Quando semi e foglie sono pronti, si mettono ad asciugare al sole per ottenere il colorante blu.
In agosto si pulisce la canapa da cui si estrae il filamento.
La tintura si esegue solo l’estate. Dopo aver immerso varie volte il tessuto nell’indaco, le tessitrici si recano al fiume per lavarlo. Dopodiché la tinta è indelebile e con il tempo diventa sempre più intensa.
Con la canapa blu si realizzano quattro o cinque kimono l’anno.
Il teatro Kabuki
Durante i duecento anni di isolamento, il teatro Kabuki diventò molto popolare in Giappone.
Le prime rappresentazioni risalgono alla fine del XVII secolo e furono tenute da una sacerdotessa.
Le autorità temevano tuttavia che le donne, per via della loro sensualità, potessero avere un effetto negativo sulla morale del pubblico.
Di conseguenza, nel 1629 fu proibito alle donne di recitare nei teatri. Da allora, gli uomini interpretano anche i ruoli femminili.
La femminilità è rappresentata in forma stilizzata. Ricoprire ruoli femminili deve sottolineare la natura essenziale e la bellezza du cui spesso le donne non sono consapevoli.
Nelle rappresentazioni, le vicenda si svolgono con danze e dialoghi, accompagnati da narratori e musicisti.
All’inizio, il kabuki avrebbe dovuto rappresentare i personaggi bunraku e infatti gli attori imitano le movenze dei burattini.
Oggi gli attori, mantengono inalterato lo stile delle origini.
Piccola curiosità: la loro giornata lavorativa inizia rendendo omaggio al tempio del teatro. Cosa che attesta la profonda inclinazione spirituale dei giapponesi.
La campana della pace di Buddha
A Katori (50 km da Tokyio), nel giorno buddista della prosperità, i fedeli si riuniscono nel tempio dopo la benedizione.
Qui, ogni anno viene portata una nuova campana che il monaco offre al tempio.
La campana è fusa a Takaoka, città della prefettura di Toyama, dove in metallo si lavora ancora a mano.
La campana ha un proprio spirito e personalità.
Su di essa si incidono le immagini del Buddha.
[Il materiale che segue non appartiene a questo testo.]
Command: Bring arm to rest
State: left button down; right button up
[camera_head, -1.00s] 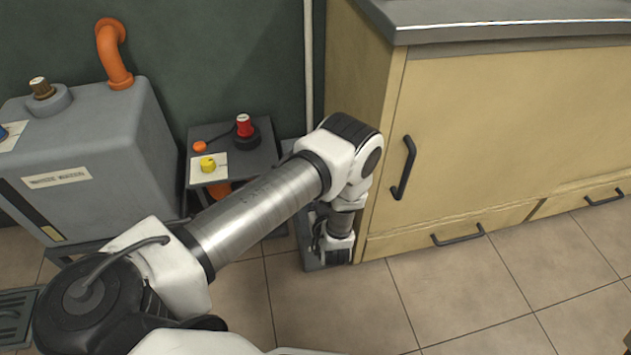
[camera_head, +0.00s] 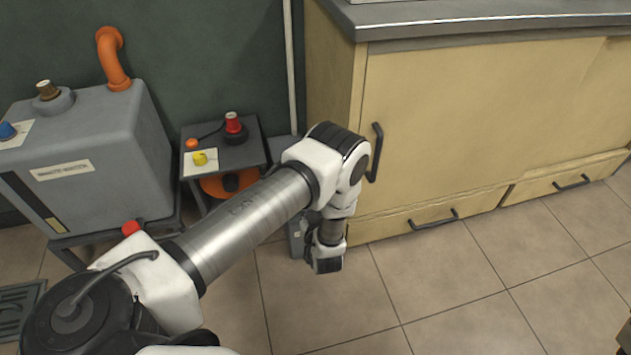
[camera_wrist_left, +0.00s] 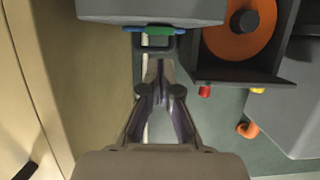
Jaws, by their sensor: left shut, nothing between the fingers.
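My left arm reaches from the lower left across the head view, and its wrist bends down beside the cream cabinet. In the head view the left gripper's fingers are not clearly visible beyond the wrist. In the left wrist view the left gripper (camera_wrist_left: 160,72) is shut, its fingertips together with nothing between them. Its tips point toward a dark handle-like loop (camera_wrist_left: 165,45) under a grey block with a blue and green strip (camera_wrist_left: 158,30); I cannot tell whether they touch. My right gripper is in neither current view.
The cream cabinet (camera_head: 460,130) with dark handles stands right of my wrist. A small grey stand (camera_head: 235,155) with red and yellow knobs and a large grey tank (camera_head: 80,135) with an orange pipe (camera_head: 112,60) stand left. Tiled floor (camera_head: 430,285) in front is clear.

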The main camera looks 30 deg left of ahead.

Il calco ha diverse sezioni in argilla che si uniscono fra loro e si sovrappongono nello stampo interno.
Mentre si fa colare il bronzo fra i due stampi, i sacerdoti, presenti durante le fasi della lavorazione, pregano perché la campana sia foriera di pace.
In fase di fusione, si aggiungono fogli di carta su cui sono scritte delle preghiere e fogli di rame che riportano i nomi delle persone che hanno elargito fondi per la realizzazione della campana.
Essa si fa poi raffreddare per circa dodici ore, tempo necessario per capire se la colata è perfetta.
La forma è essenziale! Si ritiene infatti che una bella forma produca un bel suono e che il suono sia la voce del Buddha.
All’alba si torna alla fonderia.
Secondo la trazione, la campana deve suonare una volta, prima di essere posta in cima al tempio, ma prima deve esser ripulita dai residui della fusione.
Quando tutto è pronto, si procede alla messa in posa, preceduta da una cerimonia in cui vengono fatte delle offerte a Buddha: cachi, sale, calamari, fiori.